Using the entries that follow, collect the lines where the word "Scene" appears.

- - - -

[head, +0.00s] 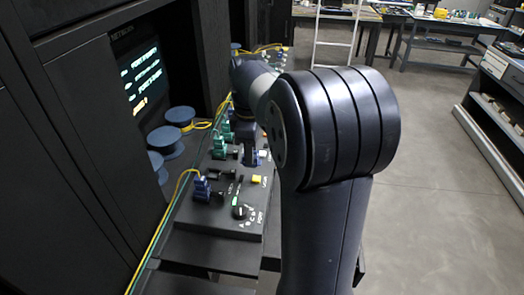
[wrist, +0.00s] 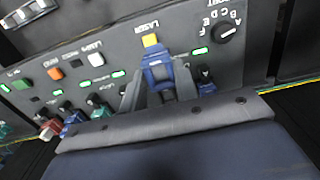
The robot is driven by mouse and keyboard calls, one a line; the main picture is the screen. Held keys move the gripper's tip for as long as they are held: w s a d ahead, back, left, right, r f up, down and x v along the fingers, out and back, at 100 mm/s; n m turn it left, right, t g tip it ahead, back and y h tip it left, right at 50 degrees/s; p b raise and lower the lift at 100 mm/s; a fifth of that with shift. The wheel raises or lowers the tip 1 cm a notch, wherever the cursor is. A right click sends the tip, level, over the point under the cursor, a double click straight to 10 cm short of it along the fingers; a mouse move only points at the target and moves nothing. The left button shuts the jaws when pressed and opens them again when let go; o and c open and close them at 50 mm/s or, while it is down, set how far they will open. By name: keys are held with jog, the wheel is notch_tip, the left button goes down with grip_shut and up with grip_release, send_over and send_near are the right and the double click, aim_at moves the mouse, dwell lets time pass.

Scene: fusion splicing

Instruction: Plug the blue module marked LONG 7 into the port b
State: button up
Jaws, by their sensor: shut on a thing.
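My gripper (wrist: 158,82) is shut on a blue module (wrist: 157,70), which sits between the two grey fingers just below the yellow LASER button in the wrist view. Its marking cannot be read. The module is close to the sloping grey panel (wrist: 105,35); whether it is seated in a port cannot be told. The port letters are too small to read, so I cannot pick out port b. In the head view my arm hides most of the gripper. Another blue module (head: 202,188) stands at the near left of the panel, with a yellow cable.
A rotary knob (head: 240,212) lettered from A stands at the panel's near end. Green modules (head: 221,140) stand farther along it. Blue spools (head: 165,140) and a lit screen (head: 142,77) are at the left. Yellow and green cables run along the panel's left edge.

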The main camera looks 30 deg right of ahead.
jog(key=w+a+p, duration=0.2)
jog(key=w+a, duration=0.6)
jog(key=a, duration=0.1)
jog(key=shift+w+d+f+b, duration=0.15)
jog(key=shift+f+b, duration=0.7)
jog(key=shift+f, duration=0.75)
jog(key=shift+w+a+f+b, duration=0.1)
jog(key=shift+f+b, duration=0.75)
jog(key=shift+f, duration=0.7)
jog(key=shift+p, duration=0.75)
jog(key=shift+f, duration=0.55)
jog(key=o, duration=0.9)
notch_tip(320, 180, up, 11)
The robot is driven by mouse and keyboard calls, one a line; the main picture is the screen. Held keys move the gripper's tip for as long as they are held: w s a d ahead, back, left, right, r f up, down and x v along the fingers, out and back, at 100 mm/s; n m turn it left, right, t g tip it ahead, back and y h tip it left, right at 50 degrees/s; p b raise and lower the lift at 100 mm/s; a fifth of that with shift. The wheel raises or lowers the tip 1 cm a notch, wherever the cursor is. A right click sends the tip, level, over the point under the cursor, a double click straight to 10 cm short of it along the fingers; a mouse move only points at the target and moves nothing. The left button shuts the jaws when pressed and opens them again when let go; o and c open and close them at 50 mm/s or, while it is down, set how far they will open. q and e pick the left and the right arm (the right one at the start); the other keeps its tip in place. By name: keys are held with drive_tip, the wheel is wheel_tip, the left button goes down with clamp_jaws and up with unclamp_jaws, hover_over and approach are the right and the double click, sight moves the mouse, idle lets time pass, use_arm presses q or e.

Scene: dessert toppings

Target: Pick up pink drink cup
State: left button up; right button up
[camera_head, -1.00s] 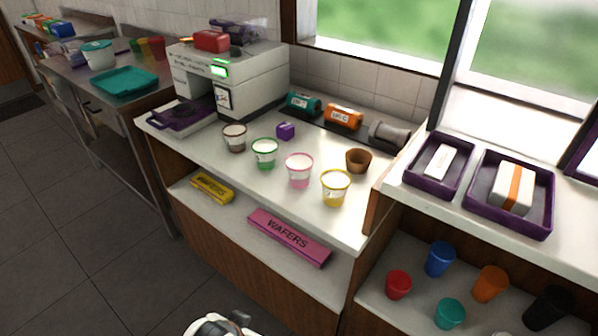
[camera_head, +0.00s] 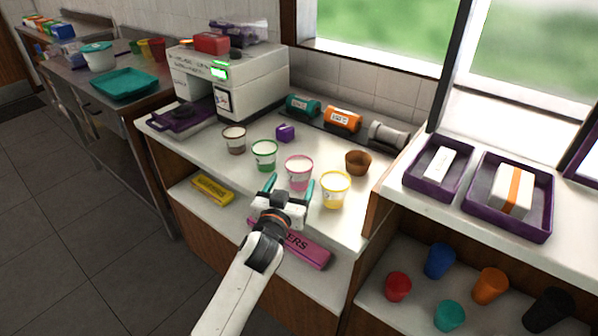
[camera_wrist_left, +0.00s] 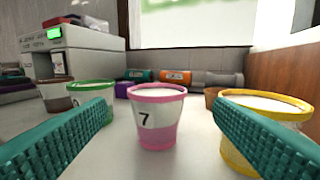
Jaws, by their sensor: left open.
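The pink drink cup (camera_head: 299,171) stands upright on the white counter, between the green cup and the yellow cup. It is white with a pink rim and base. In the left wrist view the pink cup (camera_wrist_left: 157,117) shows a "7" and stands centred ahead, between my fingers. My left gripper (camera_head: 291,187) is open and empty, just in front of the cup at the counter's front edge. Its teal fingers (camera_wrist_left: 160,135) frame the cup without visibly touching it. My right gripper is not in view.
The green cup (camera_head: 264,155) and yellow cup (camera_head: 335,190) stand close on either side. A brown-rimmed cup (camera_head: 234,139), a brown empty cup (camera_head: 358,162) and a purple box (camera_head: 285,132) are nearby. A pink wafers box (camera_head: 310,250) lies on the shelf below.

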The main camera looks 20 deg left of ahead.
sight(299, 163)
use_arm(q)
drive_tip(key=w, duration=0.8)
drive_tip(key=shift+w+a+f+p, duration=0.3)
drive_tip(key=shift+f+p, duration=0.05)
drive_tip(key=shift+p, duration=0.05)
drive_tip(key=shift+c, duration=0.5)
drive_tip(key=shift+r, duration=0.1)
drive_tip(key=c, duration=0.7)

- - - -

__Expected output__.
Scene: fusion splicing
Scene: dessert toppings

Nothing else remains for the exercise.